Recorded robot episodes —
##########

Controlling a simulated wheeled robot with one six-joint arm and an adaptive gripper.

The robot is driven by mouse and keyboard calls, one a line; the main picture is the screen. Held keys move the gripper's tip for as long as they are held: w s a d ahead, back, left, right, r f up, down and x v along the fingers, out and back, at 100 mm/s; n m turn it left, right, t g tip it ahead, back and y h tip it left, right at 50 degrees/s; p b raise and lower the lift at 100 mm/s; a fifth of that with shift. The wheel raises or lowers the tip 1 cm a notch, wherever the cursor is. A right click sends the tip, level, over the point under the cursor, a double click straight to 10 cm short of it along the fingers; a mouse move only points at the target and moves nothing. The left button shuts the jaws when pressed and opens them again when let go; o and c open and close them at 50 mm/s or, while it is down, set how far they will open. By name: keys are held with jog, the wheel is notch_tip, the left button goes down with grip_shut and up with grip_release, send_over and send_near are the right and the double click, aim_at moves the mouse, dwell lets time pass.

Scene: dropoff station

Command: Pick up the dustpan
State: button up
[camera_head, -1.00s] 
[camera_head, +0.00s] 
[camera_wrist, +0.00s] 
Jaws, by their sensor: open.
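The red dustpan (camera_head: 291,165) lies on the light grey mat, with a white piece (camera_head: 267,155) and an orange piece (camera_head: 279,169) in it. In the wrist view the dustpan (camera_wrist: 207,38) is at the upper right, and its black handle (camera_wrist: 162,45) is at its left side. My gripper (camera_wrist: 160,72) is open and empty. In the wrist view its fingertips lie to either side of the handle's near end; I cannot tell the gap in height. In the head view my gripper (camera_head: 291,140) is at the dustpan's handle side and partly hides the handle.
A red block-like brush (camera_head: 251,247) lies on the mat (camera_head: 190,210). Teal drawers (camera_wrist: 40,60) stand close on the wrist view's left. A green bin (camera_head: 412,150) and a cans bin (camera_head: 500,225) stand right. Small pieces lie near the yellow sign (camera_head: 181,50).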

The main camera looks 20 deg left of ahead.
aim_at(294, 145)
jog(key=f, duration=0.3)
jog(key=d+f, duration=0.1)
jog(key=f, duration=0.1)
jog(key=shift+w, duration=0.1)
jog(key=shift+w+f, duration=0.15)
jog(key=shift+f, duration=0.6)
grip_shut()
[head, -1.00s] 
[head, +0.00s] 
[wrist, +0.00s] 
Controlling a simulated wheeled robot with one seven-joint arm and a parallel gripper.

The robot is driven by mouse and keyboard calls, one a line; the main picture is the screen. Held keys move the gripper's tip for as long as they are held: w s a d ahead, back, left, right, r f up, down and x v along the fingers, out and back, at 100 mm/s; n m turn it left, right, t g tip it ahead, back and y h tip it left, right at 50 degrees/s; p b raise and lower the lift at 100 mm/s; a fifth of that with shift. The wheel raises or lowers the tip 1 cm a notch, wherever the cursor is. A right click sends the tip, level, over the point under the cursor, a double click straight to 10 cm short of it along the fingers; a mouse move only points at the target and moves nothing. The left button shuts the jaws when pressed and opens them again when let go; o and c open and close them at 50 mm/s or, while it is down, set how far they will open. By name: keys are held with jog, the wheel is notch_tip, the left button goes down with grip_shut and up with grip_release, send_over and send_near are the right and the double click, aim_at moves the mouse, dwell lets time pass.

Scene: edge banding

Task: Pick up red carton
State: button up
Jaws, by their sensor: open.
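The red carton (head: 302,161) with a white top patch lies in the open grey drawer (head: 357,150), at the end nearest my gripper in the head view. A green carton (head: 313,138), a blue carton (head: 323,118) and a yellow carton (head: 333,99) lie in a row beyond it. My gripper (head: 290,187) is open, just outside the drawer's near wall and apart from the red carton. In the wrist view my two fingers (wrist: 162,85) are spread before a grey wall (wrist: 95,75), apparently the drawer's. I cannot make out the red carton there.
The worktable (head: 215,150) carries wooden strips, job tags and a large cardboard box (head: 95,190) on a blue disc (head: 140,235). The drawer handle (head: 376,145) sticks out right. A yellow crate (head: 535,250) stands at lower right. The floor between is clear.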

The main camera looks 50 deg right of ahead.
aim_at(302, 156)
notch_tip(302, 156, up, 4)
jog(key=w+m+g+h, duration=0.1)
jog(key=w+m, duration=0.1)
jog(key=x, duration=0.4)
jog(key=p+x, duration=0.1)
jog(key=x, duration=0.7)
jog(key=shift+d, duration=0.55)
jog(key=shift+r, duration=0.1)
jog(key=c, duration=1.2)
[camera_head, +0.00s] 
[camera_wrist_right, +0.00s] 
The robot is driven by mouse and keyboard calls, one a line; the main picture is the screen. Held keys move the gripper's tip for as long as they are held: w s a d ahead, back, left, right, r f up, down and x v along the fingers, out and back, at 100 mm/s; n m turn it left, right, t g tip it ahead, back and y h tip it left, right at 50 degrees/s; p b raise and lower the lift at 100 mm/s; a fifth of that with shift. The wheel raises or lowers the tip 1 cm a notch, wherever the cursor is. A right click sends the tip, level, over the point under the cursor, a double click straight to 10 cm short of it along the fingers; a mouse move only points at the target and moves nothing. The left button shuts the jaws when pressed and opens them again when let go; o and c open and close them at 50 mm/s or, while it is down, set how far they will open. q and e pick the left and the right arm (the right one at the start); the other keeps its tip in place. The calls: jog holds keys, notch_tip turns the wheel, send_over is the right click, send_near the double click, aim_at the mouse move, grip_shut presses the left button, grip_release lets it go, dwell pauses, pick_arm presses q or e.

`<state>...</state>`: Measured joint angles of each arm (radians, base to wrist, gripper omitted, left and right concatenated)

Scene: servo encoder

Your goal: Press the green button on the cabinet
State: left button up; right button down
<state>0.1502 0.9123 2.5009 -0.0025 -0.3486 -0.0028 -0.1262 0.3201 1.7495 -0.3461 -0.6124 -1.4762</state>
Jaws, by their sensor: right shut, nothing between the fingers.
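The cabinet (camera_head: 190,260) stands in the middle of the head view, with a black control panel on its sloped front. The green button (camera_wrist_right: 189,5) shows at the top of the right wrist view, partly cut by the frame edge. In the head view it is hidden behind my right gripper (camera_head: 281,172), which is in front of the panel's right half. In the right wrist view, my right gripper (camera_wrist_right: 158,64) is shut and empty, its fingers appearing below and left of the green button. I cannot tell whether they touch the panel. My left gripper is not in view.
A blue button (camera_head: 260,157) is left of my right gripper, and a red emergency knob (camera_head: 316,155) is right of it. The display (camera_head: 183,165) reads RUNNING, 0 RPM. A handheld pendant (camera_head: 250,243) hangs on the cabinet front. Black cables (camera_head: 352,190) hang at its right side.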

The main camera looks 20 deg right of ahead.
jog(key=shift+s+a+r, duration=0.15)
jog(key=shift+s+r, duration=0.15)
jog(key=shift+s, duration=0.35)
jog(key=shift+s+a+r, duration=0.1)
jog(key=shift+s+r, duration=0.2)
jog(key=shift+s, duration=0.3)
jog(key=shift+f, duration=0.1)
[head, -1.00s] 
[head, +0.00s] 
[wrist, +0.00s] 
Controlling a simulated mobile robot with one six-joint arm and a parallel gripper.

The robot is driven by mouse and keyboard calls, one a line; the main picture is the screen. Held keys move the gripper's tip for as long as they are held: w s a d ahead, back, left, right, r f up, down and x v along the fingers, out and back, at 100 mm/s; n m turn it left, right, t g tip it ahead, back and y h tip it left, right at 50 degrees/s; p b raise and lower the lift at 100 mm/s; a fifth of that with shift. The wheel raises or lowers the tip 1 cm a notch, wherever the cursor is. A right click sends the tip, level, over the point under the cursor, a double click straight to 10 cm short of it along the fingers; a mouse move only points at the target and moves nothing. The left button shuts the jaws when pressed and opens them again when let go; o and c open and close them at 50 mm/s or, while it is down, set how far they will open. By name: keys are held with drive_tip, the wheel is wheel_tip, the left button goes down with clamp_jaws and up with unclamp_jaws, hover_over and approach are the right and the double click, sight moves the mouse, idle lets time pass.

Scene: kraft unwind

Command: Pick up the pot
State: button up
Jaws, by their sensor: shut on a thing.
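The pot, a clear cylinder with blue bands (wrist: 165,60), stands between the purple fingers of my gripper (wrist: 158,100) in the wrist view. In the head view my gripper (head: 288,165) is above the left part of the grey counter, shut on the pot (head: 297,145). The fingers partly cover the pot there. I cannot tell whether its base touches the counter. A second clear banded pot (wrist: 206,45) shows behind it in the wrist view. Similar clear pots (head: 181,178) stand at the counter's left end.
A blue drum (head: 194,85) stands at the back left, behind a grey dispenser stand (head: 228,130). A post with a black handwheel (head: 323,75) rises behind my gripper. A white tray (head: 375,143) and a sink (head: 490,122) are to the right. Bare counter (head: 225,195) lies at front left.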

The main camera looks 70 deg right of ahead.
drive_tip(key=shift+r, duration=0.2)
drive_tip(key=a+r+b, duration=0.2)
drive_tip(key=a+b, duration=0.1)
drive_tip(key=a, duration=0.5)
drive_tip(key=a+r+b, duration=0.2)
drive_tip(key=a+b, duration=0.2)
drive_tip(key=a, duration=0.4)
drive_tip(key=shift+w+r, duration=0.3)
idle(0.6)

##########

Brief — Only lines that contain the word "wheeled" are wanted; copy each of them.

Answer for this exercise —
Controlling a simulated wheeled robot with one six-joint arm and an adaptive gripper.
Controlling a simulated wheeled robot with one seven-joint arm and a parallel gripper.

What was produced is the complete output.